Mostrei um deles o maior deles para mim, que tinha bigodes
meu pai me disse e esse idiota te bateu?
Vai lá e bate nele agora mesmo
anda e fala para ele que você veio bater nele sozinho
eu olhei o menino de bigodes, me pareceu maior que nunca tive uma sensação física de debilidade enorme, sentia que ia desmaiar, tremia de medo...
Você tem que brigar com ele, anda não seja cagão, anda vai e bate nele
e quanto mais papai insistia mais eu me aterrorizava.
Agora é o momento, anda e diz que quer brigar com ele sozinho, sem os amigos, que você quer bater nele sozinho você vai ver como se encolhe, certeza que vai se encolher.

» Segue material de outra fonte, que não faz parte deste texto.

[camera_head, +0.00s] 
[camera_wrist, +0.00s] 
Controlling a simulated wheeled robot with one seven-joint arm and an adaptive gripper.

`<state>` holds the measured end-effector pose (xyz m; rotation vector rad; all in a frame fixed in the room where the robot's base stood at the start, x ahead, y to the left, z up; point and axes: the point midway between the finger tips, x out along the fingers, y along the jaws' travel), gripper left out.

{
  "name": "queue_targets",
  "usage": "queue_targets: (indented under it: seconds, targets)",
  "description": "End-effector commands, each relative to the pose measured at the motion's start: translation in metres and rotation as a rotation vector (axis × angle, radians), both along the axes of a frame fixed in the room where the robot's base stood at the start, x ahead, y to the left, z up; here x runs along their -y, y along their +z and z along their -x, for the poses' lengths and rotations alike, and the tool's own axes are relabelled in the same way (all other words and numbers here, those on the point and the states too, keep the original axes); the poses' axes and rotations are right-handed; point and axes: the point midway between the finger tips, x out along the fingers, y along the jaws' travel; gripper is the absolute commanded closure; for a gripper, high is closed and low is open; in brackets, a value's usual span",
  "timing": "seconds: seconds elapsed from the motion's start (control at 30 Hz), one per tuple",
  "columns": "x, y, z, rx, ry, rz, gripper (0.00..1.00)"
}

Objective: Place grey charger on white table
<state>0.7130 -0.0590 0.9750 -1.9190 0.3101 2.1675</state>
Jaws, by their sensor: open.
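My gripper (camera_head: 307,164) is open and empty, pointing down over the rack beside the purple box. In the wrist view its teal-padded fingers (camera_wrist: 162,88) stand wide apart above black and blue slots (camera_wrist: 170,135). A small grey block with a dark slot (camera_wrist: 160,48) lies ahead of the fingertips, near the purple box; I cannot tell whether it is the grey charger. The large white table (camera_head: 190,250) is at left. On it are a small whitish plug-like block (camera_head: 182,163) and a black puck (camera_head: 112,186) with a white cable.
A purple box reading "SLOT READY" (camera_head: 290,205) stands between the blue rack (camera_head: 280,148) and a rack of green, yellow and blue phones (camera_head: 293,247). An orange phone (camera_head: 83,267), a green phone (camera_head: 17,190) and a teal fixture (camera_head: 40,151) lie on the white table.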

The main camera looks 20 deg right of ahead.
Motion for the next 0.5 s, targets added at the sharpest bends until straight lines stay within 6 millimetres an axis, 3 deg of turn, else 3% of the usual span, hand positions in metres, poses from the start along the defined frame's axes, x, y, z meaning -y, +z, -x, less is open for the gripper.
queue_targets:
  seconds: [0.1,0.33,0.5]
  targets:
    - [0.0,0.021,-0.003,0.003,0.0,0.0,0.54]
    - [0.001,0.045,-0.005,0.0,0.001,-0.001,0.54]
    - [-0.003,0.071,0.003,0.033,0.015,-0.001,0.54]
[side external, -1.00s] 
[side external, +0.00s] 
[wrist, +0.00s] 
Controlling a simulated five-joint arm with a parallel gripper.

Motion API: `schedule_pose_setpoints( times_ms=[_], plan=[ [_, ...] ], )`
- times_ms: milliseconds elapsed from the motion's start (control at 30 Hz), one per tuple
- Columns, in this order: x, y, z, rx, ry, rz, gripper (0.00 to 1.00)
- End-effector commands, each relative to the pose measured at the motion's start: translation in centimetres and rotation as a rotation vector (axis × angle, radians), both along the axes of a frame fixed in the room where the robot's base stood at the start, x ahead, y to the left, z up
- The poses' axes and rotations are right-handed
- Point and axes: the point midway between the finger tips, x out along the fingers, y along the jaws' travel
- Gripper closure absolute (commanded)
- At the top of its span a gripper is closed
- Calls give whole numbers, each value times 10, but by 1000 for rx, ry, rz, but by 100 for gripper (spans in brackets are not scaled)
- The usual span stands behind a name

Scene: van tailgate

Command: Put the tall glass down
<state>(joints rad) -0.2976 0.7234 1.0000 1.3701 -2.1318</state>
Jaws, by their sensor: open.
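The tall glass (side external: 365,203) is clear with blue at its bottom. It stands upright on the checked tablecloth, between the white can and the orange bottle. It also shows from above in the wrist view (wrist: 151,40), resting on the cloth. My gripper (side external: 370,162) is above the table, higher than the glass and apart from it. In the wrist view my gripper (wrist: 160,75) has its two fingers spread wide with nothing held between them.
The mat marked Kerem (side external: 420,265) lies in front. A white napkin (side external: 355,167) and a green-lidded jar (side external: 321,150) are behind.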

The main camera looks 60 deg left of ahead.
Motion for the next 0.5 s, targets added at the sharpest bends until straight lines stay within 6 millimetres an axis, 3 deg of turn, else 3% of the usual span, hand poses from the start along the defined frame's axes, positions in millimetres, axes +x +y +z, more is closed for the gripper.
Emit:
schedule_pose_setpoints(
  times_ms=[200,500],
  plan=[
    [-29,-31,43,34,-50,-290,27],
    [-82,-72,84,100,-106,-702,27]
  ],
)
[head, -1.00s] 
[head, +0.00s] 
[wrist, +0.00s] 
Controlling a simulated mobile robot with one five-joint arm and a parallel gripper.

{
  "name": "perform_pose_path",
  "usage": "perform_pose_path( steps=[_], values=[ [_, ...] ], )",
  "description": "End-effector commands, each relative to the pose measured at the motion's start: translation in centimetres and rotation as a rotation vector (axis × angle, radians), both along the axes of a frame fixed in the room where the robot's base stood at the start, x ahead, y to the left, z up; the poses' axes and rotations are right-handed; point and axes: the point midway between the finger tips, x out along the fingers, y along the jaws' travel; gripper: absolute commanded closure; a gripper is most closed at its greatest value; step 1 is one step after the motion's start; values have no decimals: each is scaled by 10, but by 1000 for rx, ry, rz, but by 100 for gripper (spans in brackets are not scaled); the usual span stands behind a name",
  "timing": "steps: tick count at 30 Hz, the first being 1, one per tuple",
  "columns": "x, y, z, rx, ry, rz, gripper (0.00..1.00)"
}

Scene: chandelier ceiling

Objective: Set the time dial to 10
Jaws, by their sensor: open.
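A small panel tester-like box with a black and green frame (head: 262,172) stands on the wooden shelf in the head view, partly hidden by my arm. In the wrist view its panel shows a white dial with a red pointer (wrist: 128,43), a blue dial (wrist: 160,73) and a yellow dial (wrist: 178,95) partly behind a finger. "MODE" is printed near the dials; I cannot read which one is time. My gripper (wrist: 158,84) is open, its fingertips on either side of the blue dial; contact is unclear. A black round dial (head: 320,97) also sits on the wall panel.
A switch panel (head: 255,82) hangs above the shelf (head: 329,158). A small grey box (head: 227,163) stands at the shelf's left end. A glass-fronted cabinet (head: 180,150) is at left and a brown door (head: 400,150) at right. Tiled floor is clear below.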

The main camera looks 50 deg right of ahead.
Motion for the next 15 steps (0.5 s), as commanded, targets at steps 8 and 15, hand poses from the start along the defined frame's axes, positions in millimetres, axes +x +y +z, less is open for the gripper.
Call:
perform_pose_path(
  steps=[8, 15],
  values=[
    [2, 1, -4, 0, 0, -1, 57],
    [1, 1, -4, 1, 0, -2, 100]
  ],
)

Eu não saía do terror, para mim essa cena não acabava mais, foi eterna
é provável que tenha durado apenas um ou dois minutos
só sei que num momento disse pro meu pai
quero ir embora pra casa, não tenho coragem
Certeza que não tem? Me lembro de seus olhos. Sua expressão desembaraçada, sua frustração infinita. Seu filho era um covarde.
Não tenho coragem é maior do que eu lhe disse...
não, não é maior, se você não tem coragem não se engane a você mesmo e vamos para casa... e voltamos caminhando em Silêncio junto.
Esse dia permaneceu oculto entre nós
vergonhosamente silenciado e cúmplice.
Foi a marca por onde transitou nossa história.